Robot episode records:
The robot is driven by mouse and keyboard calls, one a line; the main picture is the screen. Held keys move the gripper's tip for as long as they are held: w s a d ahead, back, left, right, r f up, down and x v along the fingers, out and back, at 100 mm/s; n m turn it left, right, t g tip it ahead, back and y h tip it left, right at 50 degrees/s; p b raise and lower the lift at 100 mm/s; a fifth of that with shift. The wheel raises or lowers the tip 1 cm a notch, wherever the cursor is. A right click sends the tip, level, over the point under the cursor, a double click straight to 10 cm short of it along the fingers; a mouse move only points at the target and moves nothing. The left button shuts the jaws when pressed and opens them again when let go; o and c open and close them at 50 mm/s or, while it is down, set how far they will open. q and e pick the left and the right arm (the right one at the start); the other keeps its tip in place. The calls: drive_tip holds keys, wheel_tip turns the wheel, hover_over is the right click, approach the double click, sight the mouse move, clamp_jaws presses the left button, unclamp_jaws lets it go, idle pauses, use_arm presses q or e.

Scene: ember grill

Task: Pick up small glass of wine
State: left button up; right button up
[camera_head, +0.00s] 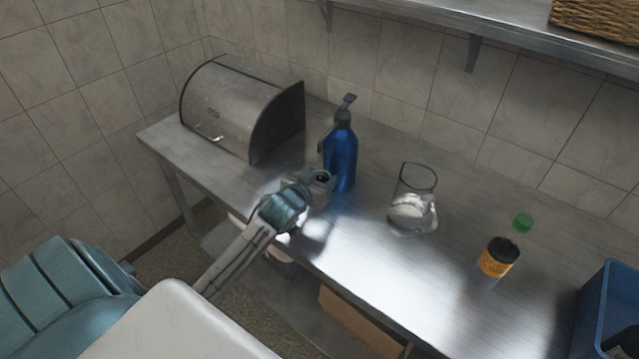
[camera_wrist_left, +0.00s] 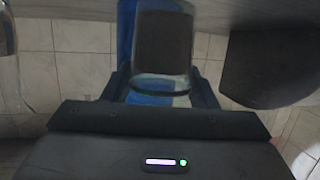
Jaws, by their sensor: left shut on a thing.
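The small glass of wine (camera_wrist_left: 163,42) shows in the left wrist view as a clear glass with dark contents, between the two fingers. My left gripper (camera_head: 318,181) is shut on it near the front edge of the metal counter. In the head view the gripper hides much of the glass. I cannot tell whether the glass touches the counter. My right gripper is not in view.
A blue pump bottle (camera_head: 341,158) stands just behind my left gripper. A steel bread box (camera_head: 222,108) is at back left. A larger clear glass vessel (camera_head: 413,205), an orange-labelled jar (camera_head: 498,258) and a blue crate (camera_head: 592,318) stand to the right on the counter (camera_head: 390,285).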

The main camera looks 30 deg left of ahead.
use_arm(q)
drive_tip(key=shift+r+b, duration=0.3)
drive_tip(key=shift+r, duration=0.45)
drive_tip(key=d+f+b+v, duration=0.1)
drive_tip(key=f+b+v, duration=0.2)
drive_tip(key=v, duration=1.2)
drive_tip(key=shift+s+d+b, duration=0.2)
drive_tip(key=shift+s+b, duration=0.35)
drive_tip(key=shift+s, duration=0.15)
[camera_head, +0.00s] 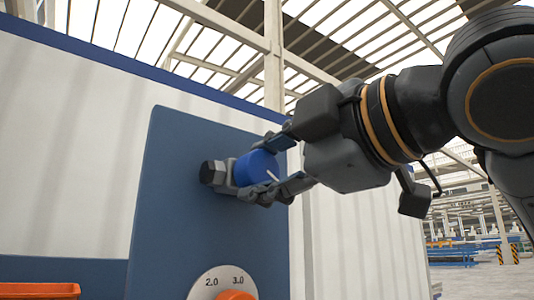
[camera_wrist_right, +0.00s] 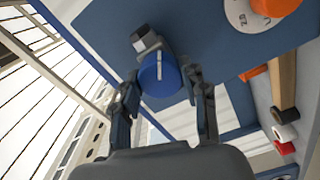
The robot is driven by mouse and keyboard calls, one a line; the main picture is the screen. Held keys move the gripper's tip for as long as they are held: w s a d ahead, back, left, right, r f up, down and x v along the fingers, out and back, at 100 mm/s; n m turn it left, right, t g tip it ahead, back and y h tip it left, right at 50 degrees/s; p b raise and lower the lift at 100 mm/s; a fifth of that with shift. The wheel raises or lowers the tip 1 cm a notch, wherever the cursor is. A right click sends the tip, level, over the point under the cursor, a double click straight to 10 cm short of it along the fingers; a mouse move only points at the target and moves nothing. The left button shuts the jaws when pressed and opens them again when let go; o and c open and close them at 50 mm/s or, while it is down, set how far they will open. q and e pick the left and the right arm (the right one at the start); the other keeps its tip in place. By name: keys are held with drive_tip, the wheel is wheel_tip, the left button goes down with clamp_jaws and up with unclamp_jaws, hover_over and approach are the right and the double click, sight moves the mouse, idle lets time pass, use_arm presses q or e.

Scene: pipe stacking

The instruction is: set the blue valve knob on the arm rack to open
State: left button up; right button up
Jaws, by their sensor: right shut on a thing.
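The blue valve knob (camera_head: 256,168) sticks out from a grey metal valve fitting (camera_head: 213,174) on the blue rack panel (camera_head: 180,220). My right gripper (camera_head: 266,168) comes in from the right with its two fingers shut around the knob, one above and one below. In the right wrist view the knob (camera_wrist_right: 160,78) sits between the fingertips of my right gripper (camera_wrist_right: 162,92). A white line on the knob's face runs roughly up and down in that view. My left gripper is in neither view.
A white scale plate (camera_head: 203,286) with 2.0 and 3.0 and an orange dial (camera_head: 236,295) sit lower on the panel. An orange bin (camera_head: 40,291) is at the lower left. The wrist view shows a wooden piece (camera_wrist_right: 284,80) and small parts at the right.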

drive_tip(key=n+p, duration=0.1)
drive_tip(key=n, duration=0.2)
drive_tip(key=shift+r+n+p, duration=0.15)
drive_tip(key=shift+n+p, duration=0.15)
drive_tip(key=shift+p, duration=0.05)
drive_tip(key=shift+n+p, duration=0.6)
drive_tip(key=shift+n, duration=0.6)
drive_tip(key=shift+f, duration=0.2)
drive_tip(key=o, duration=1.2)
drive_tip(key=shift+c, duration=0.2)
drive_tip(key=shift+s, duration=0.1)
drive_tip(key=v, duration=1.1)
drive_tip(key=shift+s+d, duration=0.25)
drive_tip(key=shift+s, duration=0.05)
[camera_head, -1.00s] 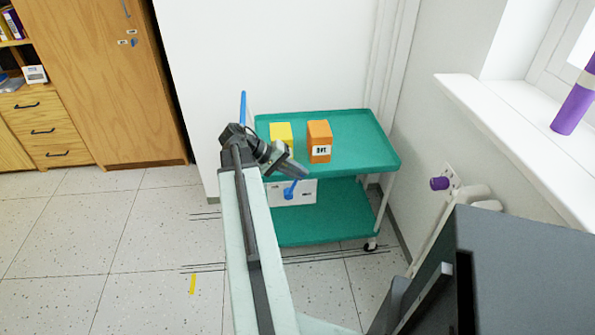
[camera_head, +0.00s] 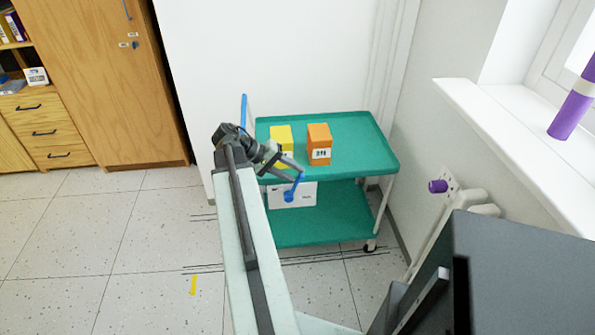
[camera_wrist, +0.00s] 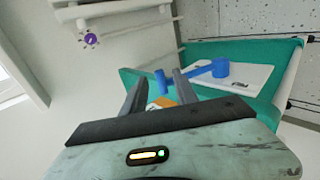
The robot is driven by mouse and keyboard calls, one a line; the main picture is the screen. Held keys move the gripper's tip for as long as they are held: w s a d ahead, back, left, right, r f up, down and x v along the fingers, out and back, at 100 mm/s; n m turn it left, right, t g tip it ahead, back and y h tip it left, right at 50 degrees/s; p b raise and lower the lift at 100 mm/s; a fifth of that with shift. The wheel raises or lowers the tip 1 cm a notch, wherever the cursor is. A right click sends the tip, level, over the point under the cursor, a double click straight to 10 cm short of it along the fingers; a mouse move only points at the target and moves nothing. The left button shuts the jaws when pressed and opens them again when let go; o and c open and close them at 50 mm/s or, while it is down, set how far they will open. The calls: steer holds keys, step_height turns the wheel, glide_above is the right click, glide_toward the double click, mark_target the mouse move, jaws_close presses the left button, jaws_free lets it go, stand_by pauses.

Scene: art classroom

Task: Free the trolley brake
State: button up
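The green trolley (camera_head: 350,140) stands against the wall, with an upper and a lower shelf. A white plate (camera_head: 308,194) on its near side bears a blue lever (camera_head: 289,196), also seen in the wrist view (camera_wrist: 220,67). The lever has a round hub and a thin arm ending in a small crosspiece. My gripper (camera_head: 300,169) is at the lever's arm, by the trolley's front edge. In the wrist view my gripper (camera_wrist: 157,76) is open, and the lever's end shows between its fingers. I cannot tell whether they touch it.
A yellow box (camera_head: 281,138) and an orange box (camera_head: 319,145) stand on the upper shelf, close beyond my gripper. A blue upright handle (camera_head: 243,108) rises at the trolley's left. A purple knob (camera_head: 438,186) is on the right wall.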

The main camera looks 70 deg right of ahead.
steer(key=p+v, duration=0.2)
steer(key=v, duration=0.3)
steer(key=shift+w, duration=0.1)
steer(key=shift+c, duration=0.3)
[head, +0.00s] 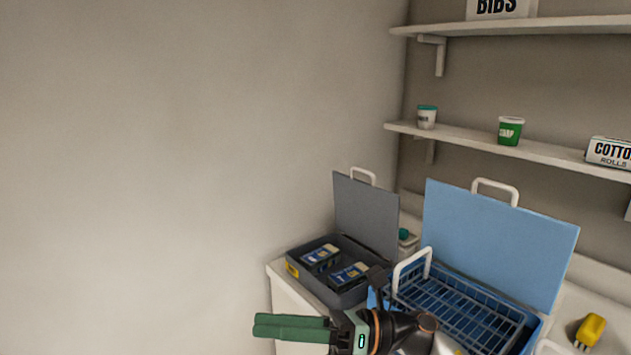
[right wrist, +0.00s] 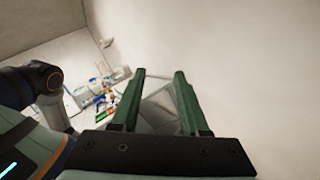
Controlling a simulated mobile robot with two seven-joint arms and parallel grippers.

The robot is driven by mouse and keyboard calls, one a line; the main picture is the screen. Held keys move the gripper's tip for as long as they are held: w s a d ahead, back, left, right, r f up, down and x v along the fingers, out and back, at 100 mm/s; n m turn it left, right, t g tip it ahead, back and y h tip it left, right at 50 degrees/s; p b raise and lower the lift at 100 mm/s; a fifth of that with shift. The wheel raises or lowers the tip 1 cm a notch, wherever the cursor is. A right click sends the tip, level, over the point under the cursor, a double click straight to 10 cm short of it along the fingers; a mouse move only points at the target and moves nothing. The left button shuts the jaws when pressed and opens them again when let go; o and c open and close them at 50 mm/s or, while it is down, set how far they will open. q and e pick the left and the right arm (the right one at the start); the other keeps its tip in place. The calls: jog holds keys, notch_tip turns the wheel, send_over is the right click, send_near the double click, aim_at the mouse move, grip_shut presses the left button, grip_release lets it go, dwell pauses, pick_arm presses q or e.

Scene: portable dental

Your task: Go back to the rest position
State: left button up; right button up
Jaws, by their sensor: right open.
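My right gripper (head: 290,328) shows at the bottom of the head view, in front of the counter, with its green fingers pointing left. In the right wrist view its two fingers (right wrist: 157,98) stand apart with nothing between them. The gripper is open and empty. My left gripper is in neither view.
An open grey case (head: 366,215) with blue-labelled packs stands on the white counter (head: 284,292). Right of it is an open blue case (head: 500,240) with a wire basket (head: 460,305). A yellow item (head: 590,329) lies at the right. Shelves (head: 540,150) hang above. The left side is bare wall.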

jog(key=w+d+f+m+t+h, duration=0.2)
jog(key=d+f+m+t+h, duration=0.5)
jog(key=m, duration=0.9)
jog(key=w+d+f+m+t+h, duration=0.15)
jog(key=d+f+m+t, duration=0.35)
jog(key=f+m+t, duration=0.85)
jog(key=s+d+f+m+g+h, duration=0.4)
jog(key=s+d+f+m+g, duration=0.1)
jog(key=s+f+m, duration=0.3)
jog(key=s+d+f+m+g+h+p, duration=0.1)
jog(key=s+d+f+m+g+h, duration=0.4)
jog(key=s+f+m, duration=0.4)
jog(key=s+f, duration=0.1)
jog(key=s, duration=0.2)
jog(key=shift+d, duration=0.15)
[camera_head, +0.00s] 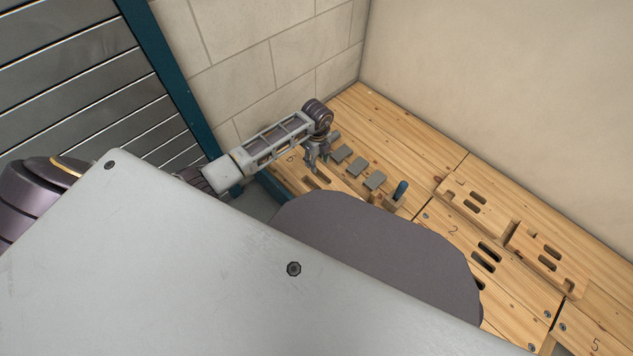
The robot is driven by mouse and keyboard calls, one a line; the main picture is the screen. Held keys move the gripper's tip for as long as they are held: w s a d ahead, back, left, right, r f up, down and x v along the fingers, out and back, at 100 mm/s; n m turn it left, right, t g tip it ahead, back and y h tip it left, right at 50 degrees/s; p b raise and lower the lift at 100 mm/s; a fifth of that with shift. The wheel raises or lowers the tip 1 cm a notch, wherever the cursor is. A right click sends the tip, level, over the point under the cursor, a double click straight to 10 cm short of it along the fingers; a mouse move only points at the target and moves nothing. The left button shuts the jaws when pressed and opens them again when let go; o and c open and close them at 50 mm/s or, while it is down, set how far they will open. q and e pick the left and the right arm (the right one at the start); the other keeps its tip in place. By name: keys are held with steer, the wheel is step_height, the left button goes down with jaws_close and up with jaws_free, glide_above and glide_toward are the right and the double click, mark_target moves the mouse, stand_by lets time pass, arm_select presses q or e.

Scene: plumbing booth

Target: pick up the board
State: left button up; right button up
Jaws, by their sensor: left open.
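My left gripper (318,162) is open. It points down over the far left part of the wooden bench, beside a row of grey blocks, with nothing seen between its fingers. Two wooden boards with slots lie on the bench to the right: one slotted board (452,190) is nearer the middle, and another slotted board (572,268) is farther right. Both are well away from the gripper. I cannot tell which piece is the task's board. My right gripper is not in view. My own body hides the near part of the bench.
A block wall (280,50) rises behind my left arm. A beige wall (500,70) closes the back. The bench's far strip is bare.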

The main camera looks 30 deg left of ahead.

> Problem to solve
Above are several records. Count the lines among them that contain "Scene" and give only the total.

> Written response
5